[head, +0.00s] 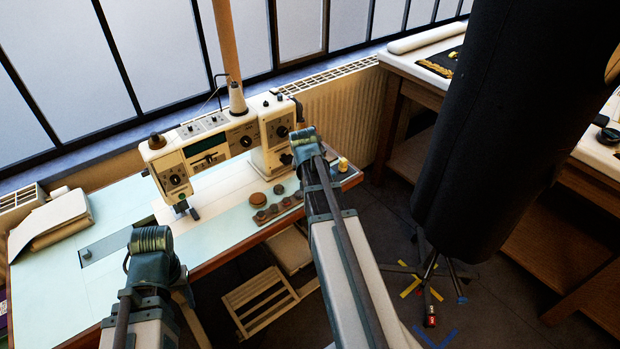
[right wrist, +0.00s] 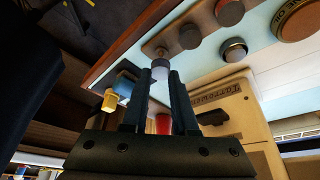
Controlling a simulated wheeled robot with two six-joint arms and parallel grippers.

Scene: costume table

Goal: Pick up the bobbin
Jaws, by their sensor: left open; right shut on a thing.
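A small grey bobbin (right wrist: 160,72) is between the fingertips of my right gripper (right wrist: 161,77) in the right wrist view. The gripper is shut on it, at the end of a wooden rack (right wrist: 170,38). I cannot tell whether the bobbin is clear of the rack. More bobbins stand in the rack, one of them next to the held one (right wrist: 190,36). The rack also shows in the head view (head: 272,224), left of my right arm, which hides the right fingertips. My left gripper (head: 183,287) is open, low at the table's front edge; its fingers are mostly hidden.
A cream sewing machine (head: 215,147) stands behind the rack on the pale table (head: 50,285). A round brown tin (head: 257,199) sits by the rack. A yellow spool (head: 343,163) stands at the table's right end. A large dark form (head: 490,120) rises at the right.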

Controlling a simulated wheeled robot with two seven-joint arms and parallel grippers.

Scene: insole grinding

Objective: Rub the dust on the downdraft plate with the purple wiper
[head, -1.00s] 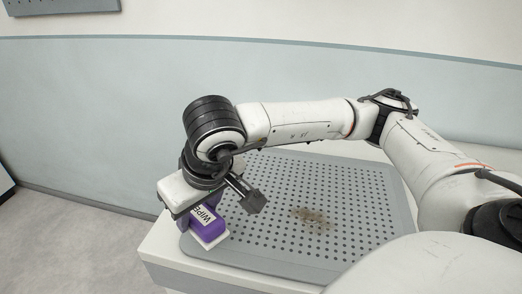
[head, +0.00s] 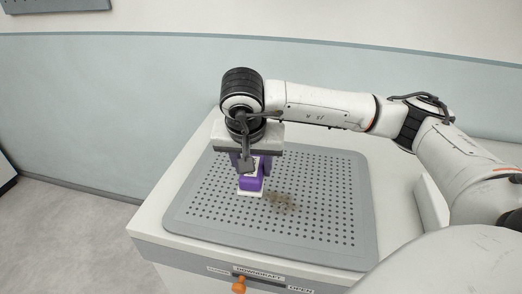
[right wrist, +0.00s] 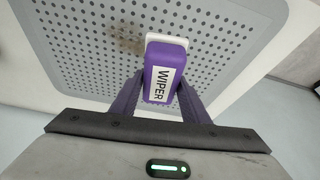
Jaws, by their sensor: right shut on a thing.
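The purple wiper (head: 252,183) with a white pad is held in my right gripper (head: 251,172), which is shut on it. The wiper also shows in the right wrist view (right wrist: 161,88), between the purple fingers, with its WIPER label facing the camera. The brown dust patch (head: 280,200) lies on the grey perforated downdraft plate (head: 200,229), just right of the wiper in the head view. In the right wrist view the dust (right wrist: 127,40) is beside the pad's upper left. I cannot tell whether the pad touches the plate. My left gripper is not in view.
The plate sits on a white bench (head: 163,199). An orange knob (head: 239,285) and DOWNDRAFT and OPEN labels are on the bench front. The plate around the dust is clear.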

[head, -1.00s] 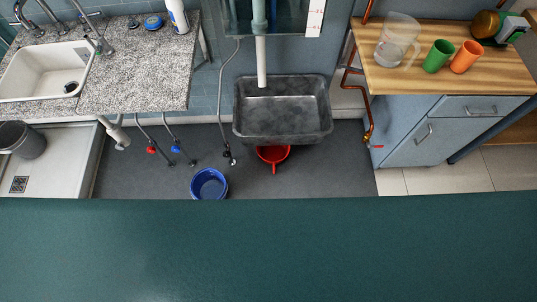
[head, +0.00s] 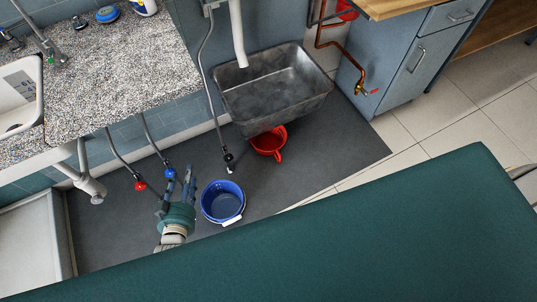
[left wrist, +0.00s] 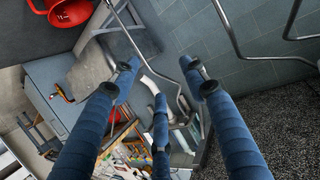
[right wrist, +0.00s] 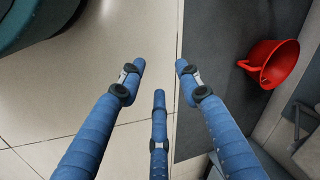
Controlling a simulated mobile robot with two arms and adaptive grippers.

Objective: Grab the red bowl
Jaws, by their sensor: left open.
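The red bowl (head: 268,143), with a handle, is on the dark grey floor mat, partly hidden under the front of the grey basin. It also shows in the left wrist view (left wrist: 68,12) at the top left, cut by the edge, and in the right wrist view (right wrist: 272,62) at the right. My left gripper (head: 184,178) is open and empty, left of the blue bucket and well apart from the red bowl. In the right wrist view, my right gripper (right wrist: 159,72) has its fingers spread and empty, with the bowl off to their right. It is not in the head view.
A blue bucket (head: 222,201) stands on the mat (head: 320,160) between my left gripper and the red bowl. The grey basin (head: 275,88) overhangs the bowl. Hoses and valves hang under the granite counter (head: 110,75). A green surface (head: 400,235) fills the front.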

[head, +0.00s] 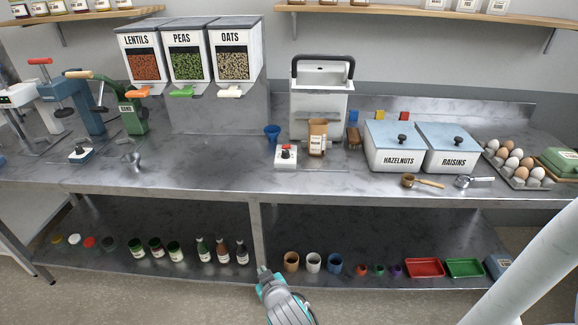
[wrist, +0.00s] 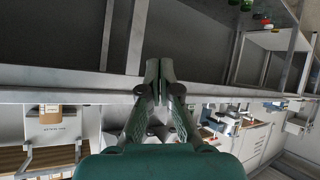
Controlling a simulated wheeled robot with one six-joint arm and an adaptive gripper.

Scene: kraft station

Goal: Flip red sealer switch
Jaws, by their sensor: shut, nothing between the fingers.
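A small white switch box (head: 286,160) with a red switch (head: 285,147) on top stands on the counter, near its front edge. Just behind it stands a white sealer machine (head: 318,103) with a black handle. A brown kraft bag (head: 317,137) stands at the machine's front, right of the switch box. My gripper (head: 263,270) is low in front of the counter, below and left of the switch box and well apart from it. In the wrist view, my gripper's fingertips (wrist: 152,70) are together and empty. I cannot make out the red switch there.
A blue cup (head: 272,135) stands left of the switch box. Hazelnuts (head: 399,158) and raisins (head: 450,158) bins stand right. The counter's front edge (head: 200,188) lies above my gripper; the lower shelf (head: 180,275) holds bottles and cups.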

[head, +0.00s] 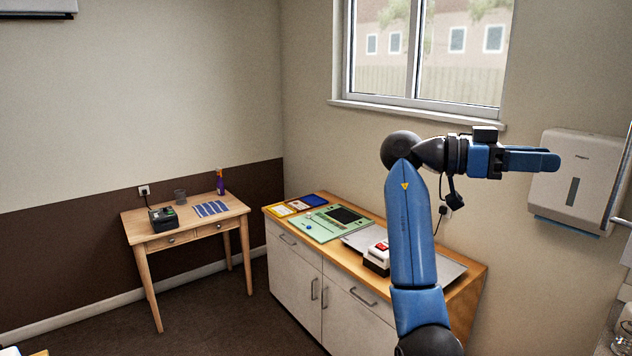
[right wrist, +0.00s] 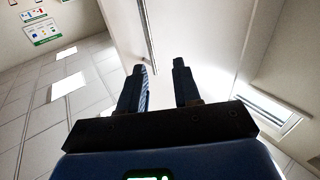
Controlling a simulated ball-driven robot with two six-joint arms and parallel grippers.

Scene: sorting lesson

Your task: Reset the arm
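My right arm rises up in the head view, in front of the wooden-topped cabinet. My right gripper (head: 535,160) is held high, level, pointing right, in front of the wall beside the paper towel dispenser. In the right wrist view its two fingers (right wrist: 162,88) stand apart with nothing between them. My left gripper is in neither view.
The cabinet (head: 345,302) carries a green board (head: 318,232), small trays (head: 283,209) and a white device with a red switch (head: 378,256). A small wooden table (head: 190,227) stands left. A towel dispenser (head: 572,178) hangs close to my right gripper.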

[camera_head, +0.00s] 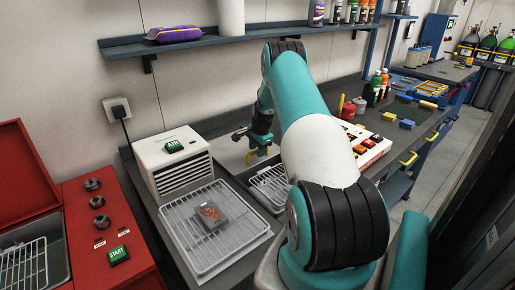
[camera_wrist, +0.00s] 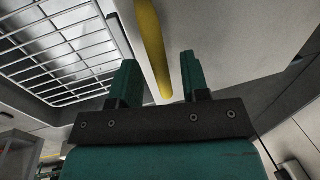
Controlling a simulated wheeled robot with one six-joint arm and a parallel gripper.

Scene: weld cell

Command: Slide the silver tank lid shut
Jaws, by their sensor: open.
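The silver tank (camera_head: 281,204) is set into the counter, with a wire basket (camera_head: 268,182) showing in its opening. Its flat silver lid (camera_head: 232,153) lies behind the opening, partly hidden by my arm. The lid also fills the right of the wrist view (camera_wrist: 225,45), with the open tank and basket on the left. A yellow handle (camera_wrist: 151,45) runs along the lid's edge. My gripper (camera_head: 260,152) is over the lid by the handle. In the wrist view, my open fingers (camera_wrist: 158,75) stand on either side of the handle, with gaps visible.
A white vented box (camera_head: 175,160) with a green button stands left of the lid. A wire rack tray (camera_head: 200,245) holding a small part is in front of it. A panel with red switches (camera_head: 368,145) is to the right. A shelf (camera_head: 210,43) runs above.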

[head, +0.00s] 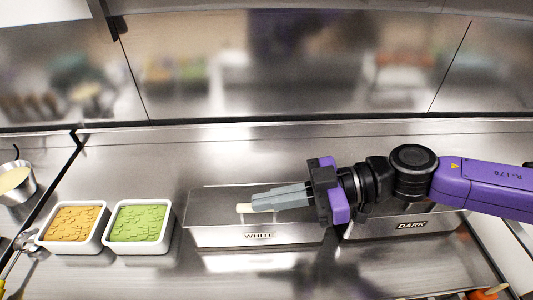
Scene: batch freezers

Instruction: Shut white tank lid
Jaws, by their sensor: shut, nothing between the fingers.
################
**WORK REQUIRED**
Retype, in the same exact form, the lines of the material above from the line holding "Controlling a simulated mobile" through the line holding "Objective: Grab the red bowl".

**RESULT**
Controlling a simulated mobile robot with two arms and adaptive grippers.

Objective: Grab the red bowl

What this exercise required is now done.